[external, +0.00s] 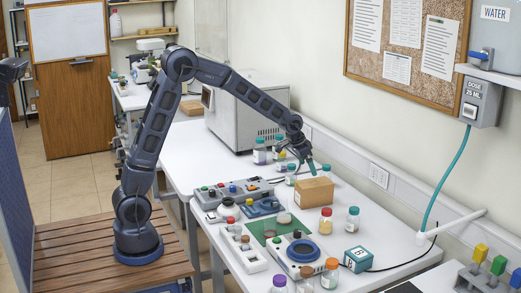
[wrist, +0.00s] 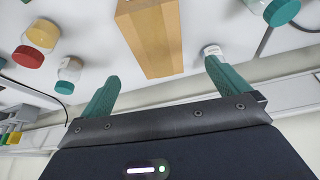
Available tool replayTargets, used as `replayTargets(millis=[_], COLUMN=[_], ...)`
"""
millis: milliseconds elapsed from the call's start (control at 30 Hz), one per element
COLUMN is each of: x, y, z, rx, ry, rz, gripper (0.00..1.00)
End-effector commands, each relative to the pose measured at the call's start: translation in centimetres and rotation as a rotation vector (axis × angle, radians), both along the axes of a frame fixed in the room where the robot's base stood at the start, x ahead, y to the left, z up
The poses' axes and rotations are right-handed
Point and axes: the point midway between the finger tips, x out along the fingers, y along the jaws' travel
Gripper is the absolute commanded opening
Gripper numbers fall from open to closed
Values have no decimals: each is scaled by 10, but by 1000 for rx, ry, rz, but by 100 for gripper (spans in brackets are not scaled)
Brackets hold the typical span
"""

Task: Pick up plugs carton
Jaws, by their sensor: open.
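A brown cardboard carton (external: 314,192), which I take for the plugs carton, sits on the white bench. No writing on it can be read. In the wrist view the carton (wrist: 150,38) is at top centre, its near end lying between my teal fingertips in the picture. My gripper (external: 311,168) is open and empty, close above the carton's far left side in the external view. In the wrist view its fingers (wrist: 160,70) are spread to either side of the carton's near end. I cannot tell the exact height gap.
Capped jars, including a red-capped one (external: 326,221) and a teal-capped one (external: 352,219), stand to the carton's right. More jars (external: 260,151) stand behind it. A green mat (external: 265,229) with test devices lies in front. A teal box (external: 358,259) is near the right edge.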

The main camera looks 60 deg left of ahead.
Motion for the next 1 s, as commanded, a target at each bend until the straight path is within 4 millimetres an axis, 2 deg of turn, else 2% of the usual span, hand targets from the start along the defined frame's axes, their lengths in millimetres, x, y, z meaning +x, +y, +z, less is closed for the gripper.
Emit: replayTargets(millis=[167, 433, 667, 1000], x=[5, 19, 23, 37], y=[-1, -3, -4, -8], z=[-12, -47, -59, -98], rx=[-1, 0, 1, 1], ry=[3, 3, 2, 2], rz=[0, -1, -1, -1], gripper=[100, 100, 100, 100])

========================================================================

## EXERCISE DIRECTIONS
Omit every picture, then repeat the remaining data exactly as it appears above.

## REPLY TO THE EXERCISE
[external, +0.00s] 
[wrist, +0.00s] 
Available tool replayTargets, used as `replayTargets(millis=[_], COLUMN=[_], ...)`
"""
millis: milliseconds elapsed from the call's start (control at 30 Hz), one per element
COLUMN is each of: x, y, z, rx, ry, rz, gripper (0.00..1.00)
End-effector commands, each relative to the pose measured at the call's start: translation in centimetres and rotation as a rotation vector (axis × angle, radians), both along the axes of a frame fixed in the room where the robot's base stood at the start, x ahead, y to the left, z up
The poses' axes and rotations are right-handed
Point and axes: the point midway between the finger tips, x out along the fingers, y along the jaws' travel
Gripper is the absolute commanded opening
Gripper numbers fall from open to closed
Values have no decimals: each is scaled by 10, but by 1000 for rx, ry, rz, but by 100 for gripper (spans in brackets are not scaled)
Brackets hold the typical span
"""

Task: Pick up plugs carton
Jaws, by their sensor: open.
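A brown cardboard carton (external: 314,192), which I take for the plugs carton, sits on the white bench. No writing on it can be read. In the wrist view the carton (wrist: 150,38) is at top centre, its near end lying between my teal fingertips in the picture. My gripper (external: 311,168) is open and empty, close above the carton's far left side in the external view. In the wrist view its fingers (wrist: 160,70) are spread to either side of the carton's near end. I cannot tell the exact height gap.
Capped jars, including a red-capped one (external: 326,221) and a teal-capped one (external: 352,219), stand to the carton's right. More jars (external: 260,151) stand behind it. A green mat (external: 265,229) with test devices lies in front. A teal box (external: 358,259) is near the right edge.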

The main camera looks 60 deg left of ahead.
Motion for the next 1 s, as commanded, a target at each bend until the straight path is within 4 millimetres an axis, 2 deg of turn, else 2% of the usual span, hand targets from the start along the defined frame's axes, their lengths in millimetres, x, y, z meaning +x, +y, +z, less is closed for the gripper.
Emit: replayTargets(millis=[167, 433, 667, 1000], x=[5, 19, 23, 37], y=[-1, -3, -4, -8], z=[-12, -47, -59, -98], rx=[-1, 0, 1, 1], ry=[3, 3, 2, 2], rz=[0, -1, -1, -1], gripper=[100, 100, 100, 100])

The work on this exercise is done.